Remember a few weeks ago when Senator Arlen Specter asked Obama the following:
The first part of my question is, would you support more effective remedies to allow injured parties -- unions which lose jobs, companies which lose profits -- by endorsing a judicial remedy, if not in U.S. courts perhaps in an international court, and eliminate the aspect of having the ITC decisions overruled by the President -- done four times in 2003 to 2005, at a cost of a tremendous number of jobs on the basis of the national interest. ...
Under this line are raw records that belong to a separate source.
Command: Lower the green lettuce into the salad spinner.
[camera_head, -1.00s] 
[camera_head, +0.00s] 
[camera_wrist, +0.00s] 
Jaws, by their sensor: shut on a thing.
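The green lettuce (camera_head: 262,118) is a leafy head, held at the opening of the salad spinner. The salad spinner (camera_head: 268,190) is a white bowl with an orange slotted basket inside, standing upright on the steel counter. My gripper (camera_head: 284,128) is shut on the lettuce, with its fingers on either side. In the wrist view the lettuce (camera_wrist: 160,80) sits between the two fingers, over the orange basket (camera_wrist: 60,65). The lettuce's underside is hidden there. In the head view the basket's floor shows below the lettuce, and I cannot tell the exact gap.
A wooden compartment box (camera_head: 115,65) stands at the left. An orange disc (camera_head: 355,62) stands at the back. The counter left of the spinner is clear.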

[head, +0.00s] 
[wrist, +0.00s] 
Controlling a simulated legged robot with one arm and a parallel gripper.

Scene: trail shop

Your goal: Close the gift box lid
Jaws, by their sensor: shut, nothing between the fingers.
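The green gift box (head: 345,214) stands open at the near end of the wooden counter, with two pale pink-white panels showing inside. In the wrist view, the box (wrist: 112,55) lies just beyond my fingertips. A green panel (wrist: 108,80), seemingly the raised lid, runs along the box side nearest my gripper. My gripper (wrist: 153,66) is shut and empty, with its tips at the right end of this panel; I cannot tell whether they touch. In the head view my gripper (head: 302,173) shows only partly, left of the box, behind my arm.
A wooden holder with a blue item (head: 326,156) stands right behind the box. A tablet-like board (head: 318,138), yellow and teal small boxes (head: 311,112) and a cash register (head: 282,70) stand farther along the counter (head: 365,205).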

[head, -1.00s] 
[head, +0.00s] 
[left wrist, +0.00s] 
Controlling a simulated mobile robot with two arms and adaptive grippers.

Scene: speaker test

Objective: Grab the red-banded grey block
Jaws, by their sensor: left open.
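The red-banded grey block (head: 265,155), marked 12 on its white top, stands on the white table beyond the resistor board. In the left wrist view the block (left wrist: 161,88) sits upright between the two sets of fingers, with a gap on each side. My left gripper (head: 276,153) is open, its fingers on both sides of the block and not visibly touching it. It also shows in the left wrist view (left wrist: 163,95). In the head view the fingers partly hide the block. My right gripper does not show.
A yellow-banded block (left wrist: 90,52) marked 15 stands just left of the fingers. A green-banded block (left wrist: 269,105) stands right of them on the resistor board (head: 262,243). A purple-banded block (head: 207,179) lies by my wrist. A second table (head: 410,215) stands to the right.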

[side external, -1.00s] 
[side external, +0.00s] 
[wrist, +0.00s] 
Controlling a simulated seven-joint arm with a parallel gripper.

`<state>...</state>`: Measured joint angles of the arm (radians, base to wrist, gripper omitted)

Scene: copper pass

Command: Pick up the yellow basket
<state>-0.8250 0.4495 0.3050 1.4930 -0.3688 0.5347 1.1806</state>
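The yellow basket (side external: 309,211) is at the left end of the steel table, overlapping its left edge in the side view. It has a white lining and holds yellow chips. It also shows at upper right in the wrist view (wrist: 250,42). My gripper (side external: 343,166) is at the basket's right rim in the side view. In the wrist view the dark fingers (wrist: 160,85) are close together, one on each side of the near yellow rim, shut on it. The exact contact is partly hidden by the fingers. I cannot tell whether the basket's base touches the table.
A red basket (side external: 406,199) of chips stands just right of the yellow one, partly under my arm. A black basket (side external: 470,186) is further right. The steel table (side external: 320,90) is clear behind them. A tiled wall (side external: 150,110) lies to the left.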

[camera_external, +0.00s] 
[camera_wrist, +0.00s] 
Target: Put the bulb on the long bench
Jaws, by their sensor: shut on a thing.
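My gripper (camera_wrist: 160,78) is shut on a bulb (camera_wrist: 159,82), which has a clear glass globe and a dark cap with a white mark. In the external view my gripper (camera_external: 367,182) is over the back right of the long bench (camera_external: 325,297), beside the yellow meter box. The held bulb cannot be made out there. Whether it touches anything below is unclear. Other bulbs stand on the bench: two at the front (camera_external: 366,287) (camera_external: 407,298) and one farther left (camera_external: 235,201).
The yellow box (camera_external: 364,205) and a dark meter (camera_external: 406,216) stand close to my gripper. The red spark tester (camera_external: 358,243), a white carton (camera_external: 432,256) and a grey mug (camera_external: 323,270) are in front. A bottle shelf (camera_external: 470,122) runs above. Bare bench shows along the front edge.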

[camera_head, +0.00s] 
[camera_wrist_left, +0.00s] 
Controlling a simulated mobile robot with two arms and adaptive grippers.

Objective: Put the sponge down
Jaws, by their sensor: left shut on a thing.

I was a little confused about which "international courts" he wanted to get involved, but perhaps a proposal he made last week clarifies some of his concerns (although the specific point about the President overruling the ITC may not be relevant here):
Because current administrative remedies have not been consistently and effectively enforced, I am introducing private right of action legislation to enforce the law. My legislation would allow petitioners to choose between the ITC and their local U.S. district court for the injury determination phase of their investigation. Doing so gives injured domestic producers the opportunity as private plaintiffs to control the litigation in seeking enforcement of our trade laws. If injury is found, U.S. Customs and Border Protection would then assess duties on future importation of the article in question. The legal standard for determining dumping margins, established by the Commerce Department, would remain unchanged.
This legislation is similar to legislation I have introduced as far back as 1982 when I originally sought injunctive relief. But this bill has been modified to comply with World Trade Organization rules.
In December 2004, the United States took action to comply with WTO rulings on the Antidumping Act of 1916 which provided a private cause of action and criminal penalties for dumping by prospectively repealing the act. The United States also took action in February 2006 to comply with WTO rulings on the Continued Dumping and Subsidy Offset Act which requires the distribution of collected antidumping and countervailing duties to petitioners and interested parties in the underlying trade proceedings. In both cases, the WTO panel found that U.S. law allowed an impermissible specific action against dumping and subsidization.
The legislation I introduce today has been adapted to these changes in law and allows for a determination of injury in accordance with our international obligations. Aggressive policy measures, such as this legislation, are necessary to prevent foreign producers--China in particular--from causing a major crisis for our domestic producers.
In a nutshell, it seems that he wants anti-dumping/countervailing duty petitioners to have the option to bring the injury part of the case to a U.S. court, as opposed to the ITC, with the normal injury standards still applying. I suppose the thinking is that the ITC hasn't been tough enough with enforcement.
Is there really any reason to think that federal courts would be tougher? I suppose one key point is that companies would be able to go to their "local U.S. district court." Presumably the thinking is that some local favoritism would help achieve a positive result for the domestic industry.
At first glance, I don't see anything in the AD or SCM Agreements that prohibits this approach. As long as the district courts follow the relevant WTO rules, it should be OK. I suppose there could be an argument that it is problematic to shift decision-making to local authorities with a specific goal of getting a greater number of affirmative determinations (i.e., determinations that injury exists). And if the decisions that result turn out to exhibit a pattern of bias, that would also be a problem, although I'm not sure you could condemn the whole process on that basis (you may have to go after individual decisions).
I have no idea whether this proposed law has any real chance of passing.